From: Marius Storm-Olsen <mstormo@gmail.com>
To: Linus Torvalds <torvalds@linux-foundation.org>
Cc: Git Mailing List <git@vger.kernel.org>
Subject: Re: Delta compression not so effective
Date: Wed, 1 Mar 2017 18:12:10 -0600 [thread overview]
Message-ID: <603afdf2-159c-6bed-0e85-2824391185d1@gmail.com> (raw)
In-Reply-To: <CA+55aFx7QFqrHw4e72vOdM5z0rw1CCkL2-UX8ej5CLSBWjLNLA@mail.gmail.com>
On 3/1/2017 12:30, Linus Torvalds wrote:
> On Wed, Mar 1, 2017 at 9:57 AM, Marius Storm-Olsen <mstormo@gmail.com> wrote:
>>
>> Indeed, I did do a
>> -c pack.threads=20 --window-memory=6g
>> to 'git repack', since the machine is a 20-core (40 threads) machine with
>> 126GB of RAM.
>>
>> So I guess with these sized objects, even at 6GB per thread, it's not enough
>> to get a big enough Window for proper delta-packing?
>
> Hmm. The 6GB window should be plenty good enough, unless your blobs
> are in the gigabyte range too.
No, the list of git verify-objects in the previous post was from the
bottom of the sorted list, so those are the largest blobs, ~249MB..

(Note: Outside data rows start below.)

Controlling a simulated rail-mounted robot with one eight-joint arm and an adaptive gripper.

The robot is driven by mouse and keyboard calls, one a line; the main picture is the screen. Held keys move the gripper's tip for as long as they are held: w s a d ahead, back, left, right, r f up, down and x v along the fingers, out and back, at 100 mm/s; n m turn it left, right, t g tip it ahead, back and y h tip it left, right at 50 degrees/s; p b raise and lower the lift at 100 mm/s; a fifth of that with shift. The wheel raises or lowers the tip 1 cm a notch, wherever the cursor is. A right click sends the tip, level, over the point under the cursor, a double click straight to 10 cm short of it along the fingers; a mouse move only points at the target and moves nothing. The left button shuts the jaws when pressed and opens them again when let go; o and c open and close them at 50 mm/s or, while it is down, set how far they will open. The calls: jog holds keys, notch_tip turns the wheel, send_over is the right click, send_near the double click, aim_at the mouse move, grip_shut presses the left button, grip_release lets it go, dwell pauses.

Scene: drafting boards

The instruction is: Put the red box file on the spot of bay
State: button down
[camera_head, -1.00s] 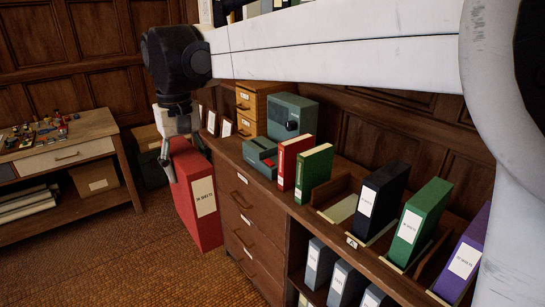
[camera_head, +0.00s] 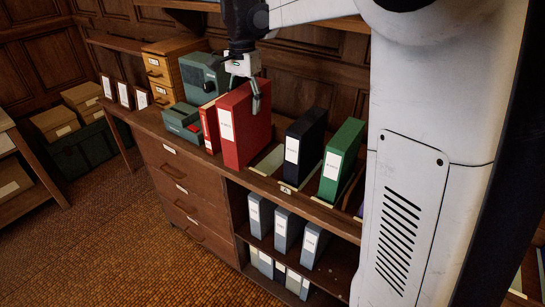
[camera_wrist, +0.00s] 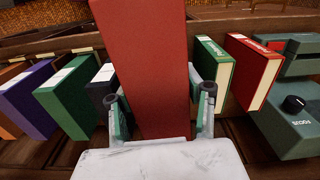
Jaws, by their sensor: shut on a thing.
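My gripper (camera_head: 257,85) is shut on the red box file (camera_head: 247,125), which has a white spine label. It holds the file upright by its upper part. The file is in front of or above the cabinet top, just left of an empty bay (camera_head: 268,162) with a pale floor. The gap below the file cannot be judged. In the wrist view the red box file (camera_wrist: 145,60) fills the space between the fingers of my gripper (camera_wrist: 160,112). A navy box file (camera_head: 305,145) stands right of the empty bay, and a green box file (camera_head: 342,160) is beyond it.
A smaller red file (camera_head: 209,128) stands left of the held file. A smaller green file (camera_wrist: 213,65), seen in the wrist view, is hidden in the head view. A grey-green device (camera_head: 183,122) and wooden drawers (camera_head: 165,75) stand farther left.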

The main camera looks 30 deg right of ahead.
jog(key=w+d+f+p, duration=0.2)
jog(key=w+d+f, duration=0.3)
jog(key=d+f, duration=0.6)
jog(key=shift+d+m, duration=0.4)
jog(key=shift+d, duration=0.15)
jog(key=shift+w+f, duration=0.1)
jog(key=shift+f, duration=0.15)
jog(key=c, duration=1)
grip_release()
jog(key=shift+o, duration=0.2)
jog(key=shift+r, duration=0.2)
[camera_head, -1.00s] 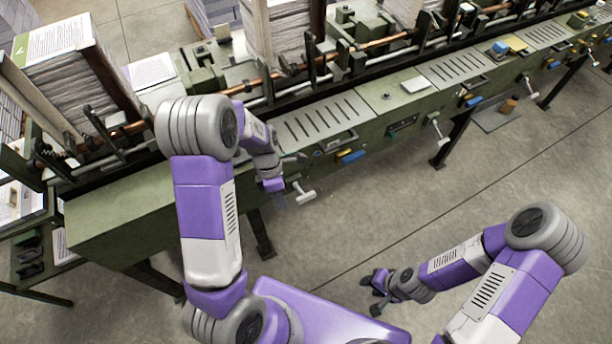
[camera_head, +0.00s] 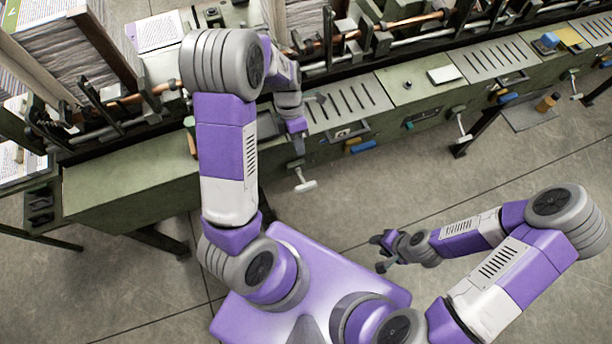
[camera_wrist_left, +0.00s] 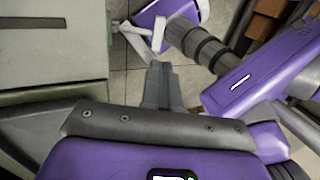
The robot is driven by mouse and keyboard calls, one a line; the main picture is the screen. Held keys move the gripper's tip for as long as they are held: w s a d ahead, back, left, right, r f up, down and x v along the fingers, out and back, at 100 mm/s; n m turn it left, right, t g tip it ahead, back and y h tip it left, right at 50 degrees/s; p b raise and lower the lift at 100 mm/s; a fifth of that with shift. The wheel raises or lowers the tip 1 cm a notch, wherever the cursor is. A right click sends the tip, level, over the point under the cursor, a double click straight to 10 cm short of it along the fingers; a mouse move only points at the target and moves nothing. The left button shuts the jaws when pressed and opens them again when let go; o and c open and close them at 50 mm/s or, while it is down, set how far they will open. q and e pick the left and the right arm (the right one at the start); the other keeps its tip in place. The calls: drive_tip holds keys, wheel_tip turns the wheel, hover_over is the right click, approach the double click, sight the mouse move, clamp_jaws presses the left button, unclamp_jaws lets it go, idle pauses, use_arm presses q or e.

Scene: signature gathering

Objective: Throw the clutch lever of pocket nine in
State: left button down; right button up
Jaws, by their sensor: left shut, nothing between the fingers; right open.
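A white T-handled clutch lever (camera_head: 304,181) hangs from the front of the green gathering machine (camera_head: 125,188). My left gripper (camera_head: 298,147) is shut and empty, just above and behind this lever's handle. In the left wrist view the shut fingers (camera_wrist_left: 158,72) point toward the white lever (camera_wrist_left: 140,36); whether they touch it I cannot tell. Similar white levers (camera_head: 463,131) and (camera_head: 575,88) hang farther right along the machine. I can read no pocket number on any of them. My right gripper (camera_head: 383,255) is open and empty over the floor, away from the machine.
A slotted plate (camera_head: 345,106) lies on the machine top beside my left wrist. Blue (camera_head: 363,147) and yellow parts stick out of the front near the lever. Paper stacks (camera_head: 75,58) stand at the back left. The floor (camera_head: 420,190) before the machine is open.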

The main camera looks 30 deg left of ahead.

>> This repo took >14hr to repack on 20 threads though ("compression" step was
>> very fast, but stuck 95% of the time in "writing objects"), so I can only
>> imagine how long a pack.threads=1 will take :)
>
> Actually, it's usually the compression phase that should be slow - but
> if something is limiting finding deltas (so that we abort early), then
> that would certainly tend to speed up compression.
>
> The "writing objects" phase should be mainly about the actual IO.
> Which should be much faster *if* you actually find deltas.
So, this repo must be knocking several parts of Git's insides. I was
curious about why it was so slow on the writing objects part, since the
whole repo is on a 4x RAID 5, 7k spindels. Now, they are not SSDs sure,
but the thing has ~400MB/s continuous throughput available.
iostat -m 5 showed trickle read/write to the process, and 80-100% CPU
single thread (since the "write objects" stage is single threaded,
obviously).
The failing delta must be triggering other negative behavior.
> For example, the sorting code thinks that objects with the same name
> across the history are good sources of deltas. But it may be that for
> your case, the binary blobs that you have don't tend to actually
> change in the history, so that heuristic doesn't end up doing
> anything.
These are generally just DLLs (debug & release), which content is
updated due to upstream project updates. So, filenames/paths tend to
stay identical, while content changes throughout history.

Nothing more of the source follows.